The St. Thomas University Students’ Union has decided to show the pay range for each of their employees in the 2019-20 budget.
This followed the Sept. 16 release of an article by The Aquinian which focused on employee salary censorship. That evening, the employee salaries became public. A day later on Tuesday night, the employee salaries were blacked out and a salary range for each individual salary on the bottom of the budget was added.
A salary range was available in the public Collective Agreement before, but it didn’t provide the salary ranges of individual employees.
This time, the STUSU budget is consistent with the standards of how other businesses and public bodies, like St. Thomas University, publish their employee salaries.
Husoni Raymond, president of STUSU, said the specific employee salaries were only disclosed on Monday evening because of a miscommunication between the STUSU and the workers’ union lawyer. They had changed lawyers from last year. On Tuesday, Sept. 17, the lawyer clarified individual students’ salaries shouldn’t be available to the public and was a violation of the employees’ privacy.
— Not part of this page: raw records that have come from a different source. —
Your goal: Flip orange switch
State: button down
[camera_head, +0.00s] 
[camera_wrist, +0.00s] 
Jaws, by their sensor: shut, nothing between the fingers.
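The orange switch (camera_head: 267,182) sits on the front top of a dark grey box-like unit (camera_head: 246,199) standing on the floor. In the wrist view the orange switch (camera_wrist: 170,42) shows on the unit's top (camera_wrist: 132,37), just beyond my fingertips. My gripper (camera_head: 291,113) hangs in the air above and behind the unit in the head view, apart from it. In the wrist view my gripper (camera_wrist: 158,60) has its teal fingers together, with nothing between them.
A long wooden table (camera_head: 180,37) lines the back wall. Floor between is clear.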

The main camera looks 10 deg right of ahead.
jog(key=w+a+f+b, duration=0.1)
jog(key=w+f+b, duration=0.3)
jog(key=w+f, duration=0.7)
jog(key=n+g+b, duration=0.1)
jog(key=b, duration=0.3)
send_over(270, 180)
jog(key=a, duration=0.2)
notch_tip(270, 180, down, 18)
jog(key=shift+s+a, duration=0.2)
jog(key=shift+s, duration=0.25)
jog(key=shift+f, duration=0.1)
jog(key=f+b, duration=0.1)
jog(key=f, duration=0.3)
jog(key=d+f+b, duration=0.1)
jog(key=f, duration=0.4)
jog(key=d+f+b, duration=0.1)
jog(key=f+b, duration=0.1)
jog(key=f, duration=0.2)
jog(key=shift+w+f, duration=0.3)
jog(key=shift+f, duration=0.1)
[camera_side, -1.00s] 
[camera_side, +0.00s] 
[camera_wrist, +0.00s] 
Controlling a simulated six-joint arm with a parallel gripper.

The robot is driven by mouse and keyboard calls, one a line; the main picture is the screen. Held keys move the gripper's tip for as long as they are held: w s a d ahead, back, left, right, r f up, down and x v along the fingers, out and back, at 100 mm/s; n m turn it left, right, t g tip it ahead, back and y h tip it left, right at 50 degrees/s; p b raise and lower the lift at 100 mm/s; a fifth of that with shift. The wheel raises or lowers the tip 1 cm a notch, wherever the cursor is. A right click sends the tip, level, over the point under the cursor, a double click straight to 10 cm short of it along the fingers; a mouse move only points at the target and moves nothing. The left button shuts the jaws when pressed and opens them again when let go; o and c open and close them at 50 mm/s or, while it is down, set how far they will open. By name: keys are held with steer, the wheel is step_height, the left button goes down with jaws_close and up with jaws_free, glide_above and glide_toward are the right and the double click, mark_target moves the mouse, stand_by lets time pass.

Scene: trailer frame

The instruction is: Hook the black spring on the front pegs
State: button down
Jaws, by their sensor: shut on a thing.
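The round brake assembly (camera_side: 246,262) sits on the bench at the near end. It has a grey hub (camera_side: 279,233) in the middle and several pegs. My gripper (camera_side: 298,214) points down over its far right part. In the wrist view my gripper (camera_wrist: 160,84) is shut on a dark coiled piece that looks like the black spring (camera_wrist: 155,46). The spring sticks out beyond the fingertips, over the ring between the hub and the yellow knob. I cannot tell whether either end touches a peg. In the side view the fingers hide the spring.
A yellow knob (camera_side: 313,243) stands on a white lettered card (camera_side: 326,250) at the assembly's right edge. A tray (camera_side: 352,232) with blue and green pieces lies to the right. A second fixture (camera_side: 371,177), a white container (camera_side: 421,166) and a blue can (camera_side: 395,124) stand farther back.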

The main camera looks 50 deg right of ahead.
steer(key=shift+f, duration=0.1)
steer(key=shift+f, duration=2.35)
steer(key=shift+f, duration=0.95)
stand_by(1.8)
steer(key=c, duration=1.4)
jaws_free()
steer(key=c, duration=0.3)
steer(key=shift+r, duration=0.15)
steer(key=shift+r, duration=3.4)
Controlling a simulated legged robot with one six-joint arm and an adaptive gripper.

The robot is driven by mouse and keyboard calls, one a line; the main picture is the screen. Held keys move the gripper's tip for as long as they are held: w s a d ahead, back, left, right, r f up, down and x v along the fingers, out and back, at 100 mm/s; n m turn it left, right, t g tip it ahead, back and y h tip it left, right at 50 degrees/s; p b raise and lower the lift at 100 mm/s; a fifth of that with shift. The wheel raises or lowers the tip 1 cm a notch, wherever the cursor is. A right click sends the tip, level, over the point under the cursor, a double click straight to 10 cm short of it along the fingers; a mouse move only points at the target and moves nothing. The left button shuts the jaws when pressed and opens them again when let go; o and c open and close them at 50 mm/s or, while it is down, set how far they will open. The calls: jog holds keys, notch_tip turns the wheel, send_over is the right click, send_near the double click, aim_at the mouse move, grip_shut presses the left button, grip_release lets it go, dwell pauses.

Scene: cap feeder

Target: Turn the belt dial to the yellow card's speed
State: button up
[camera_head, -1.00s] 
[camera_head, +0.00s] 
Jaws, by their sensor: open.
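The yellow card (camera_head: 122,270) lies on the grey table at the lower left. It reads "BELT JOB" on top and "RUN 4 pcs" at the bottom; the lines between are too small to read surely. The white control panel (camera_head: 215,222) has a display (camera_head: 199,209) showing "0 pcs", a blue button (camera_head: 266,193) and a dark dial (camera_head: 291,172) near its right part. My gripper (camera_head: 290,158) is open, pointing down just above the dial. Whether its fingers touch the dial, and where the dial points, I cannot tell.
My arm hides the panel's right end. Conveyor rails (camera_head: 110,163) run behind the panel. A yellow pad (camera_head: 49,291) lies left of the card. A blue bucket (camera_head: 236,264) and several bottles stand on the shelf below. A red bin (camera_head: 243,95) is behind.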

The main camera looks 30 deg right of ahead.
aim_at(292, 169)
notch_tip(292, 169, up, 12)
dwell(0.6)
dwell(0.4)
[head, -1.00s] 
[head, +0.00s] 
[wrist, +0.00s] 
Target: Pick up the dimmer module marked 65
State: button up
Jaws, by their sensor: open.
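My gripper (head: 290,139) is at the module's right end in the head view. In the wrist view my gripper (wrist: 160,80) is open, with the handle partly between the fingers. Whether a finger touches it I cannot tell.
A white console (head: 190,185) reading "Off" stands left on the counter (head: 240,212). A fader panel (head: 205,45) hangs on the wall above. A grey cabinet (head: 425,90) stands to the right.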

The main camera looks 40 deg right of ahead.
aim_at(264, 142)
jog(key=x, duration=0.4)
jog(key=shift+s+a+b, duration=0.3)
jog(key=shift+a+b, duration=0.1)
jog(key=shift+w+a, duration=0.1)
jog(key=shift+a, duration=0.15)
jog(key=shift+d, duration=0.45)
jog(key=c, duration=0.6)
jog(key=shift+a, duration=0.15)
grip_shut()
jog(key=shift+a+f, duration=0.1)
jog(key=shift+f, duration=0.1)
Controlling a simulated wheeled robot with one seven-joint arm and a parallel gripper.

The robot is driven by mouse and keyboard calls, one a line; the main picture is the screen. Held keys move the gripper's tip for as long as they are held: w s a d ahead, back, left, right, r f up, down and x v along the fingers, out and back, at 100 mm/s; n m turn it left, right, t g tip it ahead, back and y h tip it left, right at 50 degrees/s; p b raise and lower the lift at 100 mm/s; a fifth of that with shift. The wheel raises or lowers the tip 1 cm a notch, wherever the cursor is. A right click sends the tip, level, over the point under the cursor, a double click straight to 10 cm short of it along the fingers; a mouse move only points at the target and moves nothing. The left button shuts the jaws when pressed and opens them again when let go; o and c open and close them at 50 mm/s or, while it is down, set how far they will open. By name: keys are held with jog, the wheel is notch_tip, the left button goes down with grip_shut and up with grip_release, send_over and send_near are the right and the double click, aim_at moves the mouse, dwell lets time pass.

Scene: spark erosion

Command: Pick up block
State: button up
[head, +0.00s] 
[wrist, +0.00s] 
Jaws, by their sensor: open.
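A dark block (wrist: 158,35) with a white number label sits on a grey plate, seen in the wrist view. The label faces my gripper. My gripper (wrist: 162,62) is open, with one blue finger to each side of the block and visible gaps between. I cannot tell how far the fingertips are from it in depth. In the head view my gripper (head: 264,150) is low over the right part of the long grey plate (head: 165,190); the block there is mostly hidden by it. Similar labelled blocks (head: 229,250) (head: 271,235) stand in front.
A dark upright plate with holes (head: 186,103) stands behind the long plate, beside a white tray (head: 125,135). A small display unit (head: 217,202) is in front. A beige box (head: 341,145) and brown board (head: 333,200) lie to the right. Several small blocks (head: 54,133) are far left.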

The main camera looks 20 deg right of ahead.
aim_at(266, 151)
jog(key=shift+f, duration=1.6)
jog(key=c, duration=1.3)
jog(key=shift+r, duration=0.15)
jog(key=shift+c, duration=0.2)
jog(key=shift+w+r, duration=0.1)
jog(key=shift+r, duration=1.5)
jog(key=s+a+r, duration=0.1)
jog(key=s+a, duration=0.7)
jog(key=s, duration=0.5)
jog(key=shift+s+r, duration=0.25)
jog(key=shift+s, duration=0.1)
Raymond also said he had emailed the workers‘ union to ask for permission to disclose the salaries before they were released. He said he initially had the impression they were okay with the disclosure of their individual salaries, however after the release, the union expressed concern.
“We respect the workers’ right to have their information remain private.”
“We pride ourselves in being able to provide this information. But again, we have to balance that against the workers’ rights to their privacy.”
Raymond said it’s fair if someone doesn’t want the entire student body to know their salary.
He said when it comes to transparency, you have to sometimes balance that out with employees’ right to privacy. It was his decision to add the individual salary ranges in the budget last week.
“I always try to be the most transparent and aim for having a transparent union.”